Based upon the questions and comments I receive as a licensed RMLO in the state of Texas, there seems to be three areas of confusion that I would like to address in this article and they are: Who has to be licensed? What transactions are covered under the act? How does the ACT affect seller financed transactions?
The SAFE Act national model, adopted by each State, goes to great length to set out licensing requirements as well as to set up a national registration for all RMLO’s. This national registration adds a national test that must be passed in order to become an RMLO that is in addition to specific state testing and education requirements. Obtaining an originators license is not as simple as it first appears. There are three basic aspects of licensure. First, the applicant must obtain the license. This involves a required number of hours of education and federal background and credit checks. Second, it involves obtaining the sponsorship of a Licensed Mortgage Broker to hold and supervise your license, maintenance of all records pertaining to each transaction and reporting and auditing by state regulatory agencies. Last, it involves the requirement for continuing education and license renewal. Additionally, a skill set must be obtained in the practical application of the mandatory process required by the originator in knowing, understanding and disclosing of the proper documents to the note maker. Traditionally, a licensed originator has been considered a full time occupation.

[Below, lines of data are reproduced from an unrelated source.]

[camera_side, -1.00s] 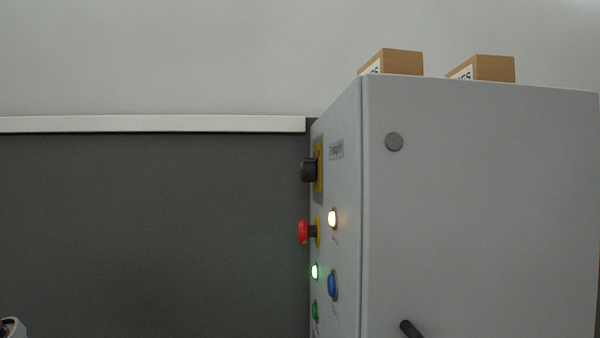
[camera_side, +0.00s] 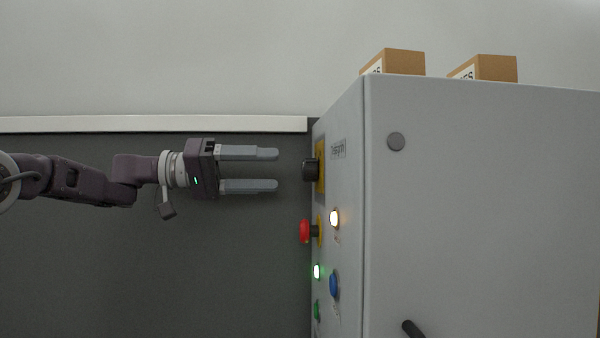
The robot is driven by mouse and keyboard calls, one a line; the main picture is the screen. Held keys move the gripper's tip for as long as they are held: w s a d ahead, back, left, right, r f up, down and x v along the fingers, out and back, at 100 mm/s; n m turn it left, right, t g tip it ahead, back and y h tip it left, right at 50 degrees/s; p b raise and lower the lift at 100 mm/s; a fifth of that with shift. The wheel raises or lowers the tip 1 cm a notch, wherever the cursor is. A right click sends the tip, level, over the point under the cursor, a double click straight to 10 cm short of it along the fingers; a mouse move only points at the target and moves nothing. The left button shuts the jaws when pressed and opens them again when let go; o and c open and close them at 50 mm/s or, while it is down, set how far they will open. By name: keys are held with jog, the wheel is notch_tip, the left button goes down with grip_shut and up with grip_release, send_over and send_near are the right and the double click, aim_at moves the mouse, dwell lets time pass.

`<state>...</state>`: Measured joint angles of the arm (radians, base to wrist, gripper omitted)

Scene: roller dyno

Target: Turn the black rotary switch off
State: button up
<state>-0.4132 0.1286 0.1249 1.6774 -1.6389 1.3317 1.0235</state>
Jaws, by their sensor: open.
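The black rotary switch (camera_side: 310,170) sticks out on a yellow plate high on the left-facing panel of the grey cabinet (camera_side: 480,210). I see it from the side, so its dial position cannot be told. My gripper (camera_side: 277,170) points right at the switch's height. Its two grey fingers are open, one above the other, with nothing between them. The fingertips are a short gap left of the switch and do not touch it.
Below the switch are a red mushroom button (camera_side: 305,231), a lit white lamp (camera_side: 334,218), a lit green lamp (camera_side: 317,272), a blue button (camera_side: 334,285) and a green button (camera_side: 316,311). Two cardboard boxes (camera_side: 405,63) (camera_side: 495,68) sit on the cabinet.

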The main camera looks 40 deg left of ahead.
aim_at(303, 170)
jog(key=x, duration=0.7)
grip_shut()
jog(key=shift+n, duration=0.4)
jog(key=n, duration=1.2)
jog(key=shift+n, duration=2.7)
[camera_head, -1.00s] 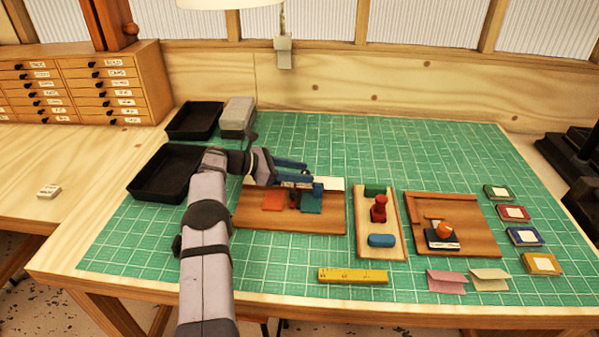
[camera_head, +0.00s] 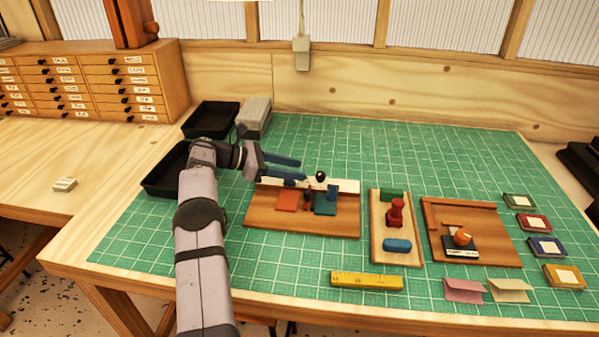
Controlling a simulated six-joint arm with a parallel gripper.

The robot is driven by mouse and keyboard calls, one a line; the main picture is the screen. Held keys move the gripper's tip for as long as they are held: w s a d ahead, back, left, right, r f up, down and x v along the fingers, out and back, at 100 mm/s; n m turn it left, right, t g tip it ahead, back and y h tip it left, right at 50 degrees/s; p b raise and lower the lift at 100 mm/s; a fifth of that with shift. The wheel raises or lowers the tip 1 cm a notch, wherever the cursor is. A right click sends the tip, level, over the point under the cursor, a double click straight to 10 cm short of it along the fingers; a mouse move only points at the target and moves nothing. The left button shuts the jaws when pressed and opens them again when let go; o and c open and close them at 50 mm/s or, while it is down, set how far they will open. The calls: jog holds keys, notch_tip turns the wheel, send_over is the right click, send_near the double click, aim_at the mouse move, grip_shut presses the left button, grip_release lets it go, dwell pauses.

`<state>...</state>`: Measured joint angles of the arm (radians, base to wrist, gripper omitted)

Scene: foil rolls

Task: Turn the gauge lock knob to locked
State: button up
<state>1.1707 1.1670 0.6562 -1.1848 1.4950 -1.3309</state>
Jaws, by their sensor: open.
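The left wooden board (camera_head: 270,222) carries a white strip (camera_head: 346,186), an orange-red plate (camera_head: 287,201), a teal plate (camera_head: 325,209) and a small black round knob (camera_head: 320,176) at the strip. The right board (camera_head: 486,222) carries a dark block with a white edge (camera_head: 458,252) and an orange knob (camera_head: 463,238) on top. I cannot tell for sure which knob is the gauge lock, nor read any lock mark. My gripper (camera_head: 303,172), with blue fingers, is open and empty above the left board's back edge, left of the black knob and apparently apart from it.
A narrow board (camera_head: 410,257) with a red knob, green block and blue piece stands between the two boards. A yellow bar (camera_head: 367,281) lies in front. Folded cards (camera_head: 464,291) and several coloured square tiles (camera_head: 547,246) are at right. Black trays (camera_head: 210,119) stand behind my arm.

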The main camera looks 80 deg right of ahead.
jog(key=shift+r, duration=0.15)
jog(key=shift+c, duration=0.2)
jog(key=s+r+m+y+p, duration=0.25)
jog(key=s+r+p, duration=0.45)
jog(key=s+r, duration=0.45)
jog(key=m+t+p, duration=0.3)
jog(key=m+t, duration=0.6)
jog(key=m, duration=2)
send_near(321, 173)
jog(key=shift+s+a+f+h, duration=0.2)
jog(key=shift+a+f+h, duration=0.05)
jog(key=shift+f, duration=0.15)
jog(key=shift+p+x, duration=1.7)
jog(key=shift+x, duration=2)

The key wording in the SAFE Act pertaining to licensure revolves around an individual performing the “acts” of an RMLO. Specifically, anyone engaged in the taking of an application, negotiating terms of the financing, advertising financing and proper disclosure to the buyer, must be licensed under the SAFE Act. There are exceptions to the rule to be mentioned later. The SAFE Act and the requirement for licensing is intended to make sure that every buyer receives every disclosure, and receives it from a licensed RMLO. It is the person performing the “acts” that must be licensed. There is no specific wording, as I can see, that says the lender has to be licensed (unless he performs the mentioned “acts”). In Texas, where the regulatory agency is the Department of Savings and Mortgage Lending, the Department interpretation is that a third party origination by a licensed loan originator is in compliance with the law. Other states may have made the same determination. One should check directly with the state regulatory agency to confirm.

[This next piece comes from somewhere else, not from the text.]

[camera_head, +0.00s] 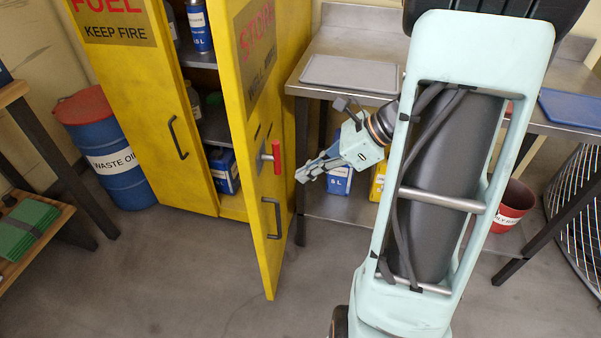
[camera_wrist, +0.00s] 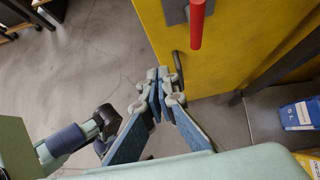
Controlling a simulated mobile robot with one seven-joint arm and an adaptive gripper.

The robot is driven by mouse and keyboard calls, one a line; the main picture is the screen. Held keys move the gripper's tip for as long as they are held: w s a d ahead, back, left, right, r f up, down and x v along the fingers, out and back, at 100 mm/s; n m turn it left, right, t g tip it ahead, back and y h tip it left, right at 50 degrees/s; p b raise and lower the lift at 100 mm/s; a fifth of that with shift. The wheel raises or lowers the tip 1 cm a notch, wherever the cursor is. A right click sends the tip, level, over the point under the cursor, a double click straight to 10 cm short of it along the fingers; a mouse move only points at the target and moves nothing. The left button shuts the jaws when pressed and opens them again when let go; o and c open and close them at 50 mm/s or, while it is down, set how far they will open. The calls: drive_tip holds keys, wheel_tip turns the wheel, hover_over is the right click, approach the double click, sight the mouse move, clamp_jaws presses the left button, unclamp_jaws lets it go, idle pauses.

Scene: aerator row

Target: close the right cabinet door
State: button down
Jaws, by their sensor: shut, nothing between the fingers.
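The right cabinet door (camera_head: 246,118) is yellow and stands open, swung out from the cabinet toward the room. It carries a red-gripped latch handle (camera_head: 276,157) and a dark pull handle (camera_head: 272,217). My gripper (camera_head: 303,173) is shut and empty, just right of the door's outer face in the head view. In the wrist view the fingertips (camera_wrist: 162,76) are close to the pull handle (camera_wrist: 180,70), with the door (camera_wrist: 230,55) beyond; I cannot tell if they touch. The red handle (camera_wrist: 197,22) is above them there.
Cans and boxes stand on the shelves inside the opening. A blue waste-oil drum (camera_head: 115,160) is at left. A metal bench (camera_head: 330,42) stands right of the cabinet. The floor (camera_head: 170,270) in front is clear.

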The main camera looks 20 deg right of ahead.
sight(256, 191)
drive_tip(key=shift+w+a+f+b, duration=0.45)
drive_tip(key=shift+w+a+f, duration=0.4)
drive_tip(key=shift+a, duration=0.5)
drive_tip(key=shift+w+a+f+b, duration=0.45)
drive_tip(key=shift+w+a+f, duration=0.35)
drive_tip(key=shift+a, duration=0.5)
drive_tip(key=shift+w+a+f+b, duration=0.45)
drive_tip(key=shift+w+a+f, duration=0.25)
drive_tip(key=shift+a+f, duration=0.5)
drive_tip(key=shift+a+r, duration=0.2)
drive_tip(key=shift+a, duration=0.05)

The confusion surrounding the types of transactions that are covered under the act, stem mostly from the definition of “dwelling” set out in the Act. The SAFE Act specifically covers 1-4 unit residential dwellings (dwellings as defined in the Truth-in-Lending Act). This includes any property that is to be used by the buyer as his principal residence. Mobile homes are included as dwellings in the Truth in Lending Act (TILA). Land and lots specifically sold for the primary use as a residence, either now or in the future, are also included. So the exceptions to the Act occur when the sale of the property is to an “investor” who is not going to reside on the property or large tracts of land sold with no intention for a residence to be built on the property. There is also an exception for an individual who is selling his own home in which he currently resides. Commercial property is also exempt. Farms and ranches where there is a primary residential dwelling that is going to be occupied by the borrower, and had not previously been his primary residence, would be considered a regulated transaction.

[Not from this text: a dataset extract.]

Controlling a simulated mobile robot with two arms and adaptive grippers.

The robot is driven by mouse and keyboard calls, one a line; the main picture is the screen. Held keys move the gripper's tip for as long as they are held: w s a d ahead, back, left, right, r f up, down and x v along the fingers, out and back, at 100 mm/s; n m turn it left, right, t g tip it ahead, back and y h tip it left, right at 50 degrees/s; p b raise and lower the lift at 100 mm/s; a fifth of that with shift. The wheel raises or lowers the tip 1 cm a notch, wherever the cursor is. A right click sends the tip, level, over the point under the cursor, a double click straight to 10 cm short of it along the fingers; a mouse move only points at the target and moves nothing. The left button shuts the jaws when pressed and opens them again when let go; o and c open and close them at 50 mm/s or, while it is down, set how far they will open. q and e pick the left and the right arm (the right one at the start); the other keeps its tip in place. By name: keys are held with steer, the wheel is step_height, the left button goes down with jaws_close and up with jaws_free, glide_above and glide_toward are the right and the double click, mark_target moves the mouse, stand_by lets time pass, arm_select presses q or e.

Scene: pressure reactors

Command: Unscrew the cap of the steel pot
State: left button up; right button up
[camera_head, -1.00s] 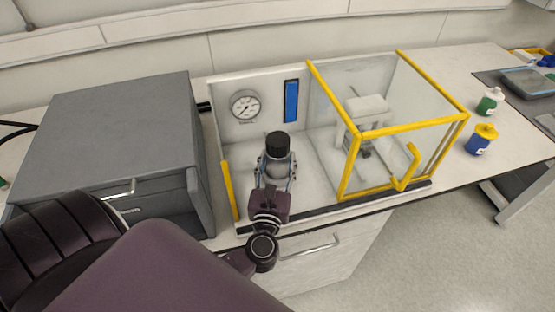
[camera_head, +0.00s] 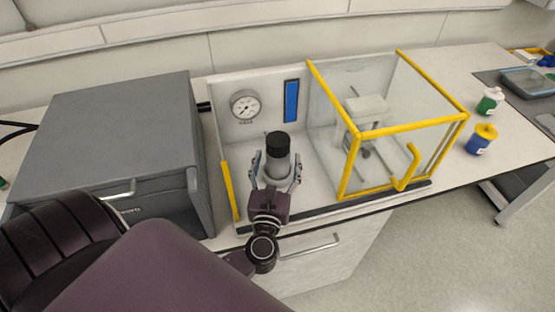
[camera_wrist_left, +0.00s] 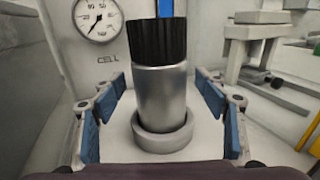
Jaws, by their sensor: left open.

The Dodd-Frank amendment to the SAFE Act raises the requirement for licensure from every transaction to those who engage in three or more transactions in any 12 month period. Along with that amendment are some exceptions to this exemption that require a license. These exceptions will certainly effect many seller financed transactions and include notes with balloon payments and rates that adjust within 5 years of inception. The Dodd – Frank also puts the burden of proof and documentation of the reasonable ability of the borrower to repay the loan directly upon the seller. The interpretation of the “reasonable ability to repay” is not defined in the amendment.
All of the laws, exceptions, lack of definition and the resulting confusion leave many to wonder about the fate of seller financed transactions. I, for one, do not believe the law is intended to outlaw or unreasonably restrict a seller from financing the sale of his residential property. However, since it is residential and represents a substantial investment to most buyers, appropriate disclosure by a licensed RMLO is required and I believe a reasonable analysis by a seller will reveal that the law is not too far removed from the intentions of the parties. Most sellers I speak with want to be sure the buyer is adequately informed and already provided some required disclosures as a normal course of business. The SAFE Act will affect real estate investors in that an additional step in closing a transaction will be added in the form of proper disclosure and licensing. Licensing and auditing includes the requirement to maintain an office open to the public, the keeping of transaction records for a specified period of time and annual continuing education and license renewal. Investors will find that title companies and attorneys will not complete transactions if the origination of the transactions is not by a licensed RMLO. In my research I have read that the institutional and large note buyers are or will require proof of licensed origination as an additional document in the note package. This, it seems, could make a note not originated properly less marketable or be subject to a larger discount to offset potential risk if the note were audited or if default occurred. At the present time, there is not a formal document that I am aware of that could become part of a file to evidence that the note was properly originated, and the SAFE Act does not contain a provision for one. In the transactions that we undertake, a certification is provided to the title company or settlement agent, as well as the seller financer, that the transaction was originated by a licensed originator. We provide our licensing information and the contact information of the regulating agency for verification. We are also required by state law to provide contact information for the filing of complaints against our company or license.
In the state of Texas, there has never been a complaint filed for a seller financed transaction and I suspect other states have the same record. However, this new law adds the element licensure that, even though troublesome, is probably something we all saw coming for quite some time.